В применении к харизме все эти идеи будут выглядеть следующим образом: харизмой располагают боги, поскольку они бессмертны, герои ее получают постольку, поскольку презирают собственную смерть. Причем избыточность как характеристика престижа здесь играет отнюдь не последнюю роль. Харизматичность светит воину прежде всего не тогда, когда он демонстрирует готовность умереть в ситуации неизбежности, а тогда, когда в этом даже нет очевидной необходимости. Поэтому Гектор, самоотверженно и безнадежно сражающийся за Родину и семью, почитаем и авторитетен, но Ахилл, добровольно выбирающий смерть и славу, а не долгую жизнь в благополучии, божественен. Чрезмерность в повышении ставок уравнивает аскезу и шантаж, а самопожертвование без особой необходимости по своей природе оказывается трансгрессивным и потому потенциально хюбристичным деянием. Однако именно такой тип хюбриса героям часто сходит с рук и даже ведет к росту харизматичности. Хороший пример в данном случае мы обнаруживаем в пятой песне Илиады, посвященной почти полностью подвигам Диомеда.

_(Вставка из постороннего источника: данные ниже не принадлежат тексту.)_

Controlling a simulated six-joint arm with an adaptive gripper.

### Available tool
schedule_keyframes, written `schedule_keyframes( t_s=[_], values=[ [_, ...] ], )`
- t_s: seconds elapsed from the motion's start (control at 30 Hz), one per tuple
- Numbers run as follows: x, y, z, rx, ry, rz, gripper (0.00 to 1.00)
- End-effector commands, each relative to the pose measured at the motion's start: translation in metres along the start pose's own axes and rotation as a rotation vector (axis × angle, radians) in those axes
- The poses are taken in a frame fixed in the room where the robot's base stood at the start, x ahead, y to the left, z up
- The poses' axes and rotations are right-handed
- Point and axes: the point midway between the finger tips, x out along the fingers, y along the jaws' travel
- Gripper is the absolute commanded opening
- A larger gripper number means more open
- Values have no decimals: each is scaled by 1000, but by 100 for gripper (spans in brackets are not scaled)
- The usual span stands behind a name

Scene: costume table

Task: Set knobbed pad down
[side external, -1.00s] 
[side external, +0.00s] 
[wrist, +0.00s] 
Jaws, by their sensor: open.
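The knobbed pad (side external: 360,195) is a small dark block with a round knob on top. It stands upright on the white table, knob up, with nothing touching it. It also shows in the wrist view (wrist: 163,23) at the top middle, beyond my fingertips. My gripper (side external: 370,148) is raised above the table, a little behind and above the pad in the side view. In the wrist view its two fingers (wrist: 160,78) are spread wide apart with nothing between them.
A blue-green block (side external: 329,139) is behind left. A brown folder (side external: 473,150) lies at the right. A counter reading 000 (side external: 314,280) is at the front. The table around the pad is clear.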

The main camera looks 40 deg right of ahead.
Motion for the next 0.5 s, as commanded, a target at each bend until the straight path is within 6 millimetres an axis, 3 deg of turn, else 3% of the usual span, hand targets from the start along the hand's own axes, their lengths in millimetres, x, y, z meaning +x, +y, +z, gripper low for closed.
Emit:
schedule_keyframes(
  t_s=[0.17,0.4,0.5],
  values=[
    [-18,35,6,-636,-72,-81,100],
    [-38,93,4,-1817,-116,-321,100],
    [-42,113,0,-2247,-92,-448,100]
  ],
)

Краткая последовательность событий выглядит следующим образом. Афина перед битвой одевает Диомеда золотым сияющим пламенем65. Он совершает многочисленные подвиги, но Пандар его ранит стрелой в плечо, похваляясь, что отправил могучего противника на тот свет. Диомед вытаскивает стрелу и просит Афину дозволить ему убить Пандара, чтобы впредь не хвастался раньше времени. Та в него вдыхает дополнительную силу и ярость его отца Тидея и дает еще один эксклюзивный дар – способность видеть богов:
«Мрак у тебя от очей отвела, окружавший их прежде;Ныне ты ясно познаешь и бога и смертного мужа».(V, 127–128)Но он не должен трогать никого из бессмертных, кроме Афродиты, которую Афина дозволяет при случае «разить острой медью». Поскольку Диомед разбушевался в боевом энтузиазме больше прежнего, Эней уговаривает Пандара совершить еще одну попытку его убийства, но Диомед пробивает Пандару голову копьем и тяжело ранит Энея, разбив ему бедро булыжником. На поле боя приходит Афродита, чтобы спасти Энея, который является ее сыном. Диомед, возмущенный тем, что у него из-под носа уводят законную добычу, ранит Афродиту в руку, и та удаляется жаловаться Аресу и своей матери на беспрецедентную дерзость Тидеева сына66. Энея из сражения уносит Аполлон, безуспешно атакуемый Диомедом. Аполлон несколько укорачивает пыл героя, указав ему его онтологическое место:
«Вспомни себя, отступи и не мысли равняться с богами,Гордый Тидид! Никогда меж собою не будет подобноПлемя бессмертных богов и по праху влачащихся смертных!» (V, 440–443) «φράζεο Τυδεΐδη καὶ χάζεο, μηδὲ θεοῖσινἶσ᾽ ἔθελε φρονέειν, ἐπεὶ οὔ ποτε φῦλονὁμοῖον ἀθανάτων τε θεῶν χαμαὶ ἐρχομένων τ᾽ ἀνθρώπων.»Диомед, опасаясь божественного гнева, отступает. Далее он видит на поле боя Ареса, который в обличии человека помогает троянцам, поскольку его об этом попросили Афродита и Аполлон, разозленные наглостью Диомеда. Диомед, узнав Ареса, несмотря на его смертный облик, не только выходит из битвы сам, но и призывает к этому ахейцев. Афина, испросив разрешения у Зевса окоротить пыл Ареса, который наносит рядам греков серьезный урон, сама в качестве возницы ведет Диомеда в бой и помогает ему поразить Ареса ни больше ни меньше копьем в пах. Арес падает, взметая тучи пыли и с воплями уносится на Олимп, где жалуется Зевсу на Афину с Диомедом, однако сам получает отповедь от отца богов. Боги покидают поле боя, а Диомед остается, продолжая как ни в чем не бывало ратные подвиги67.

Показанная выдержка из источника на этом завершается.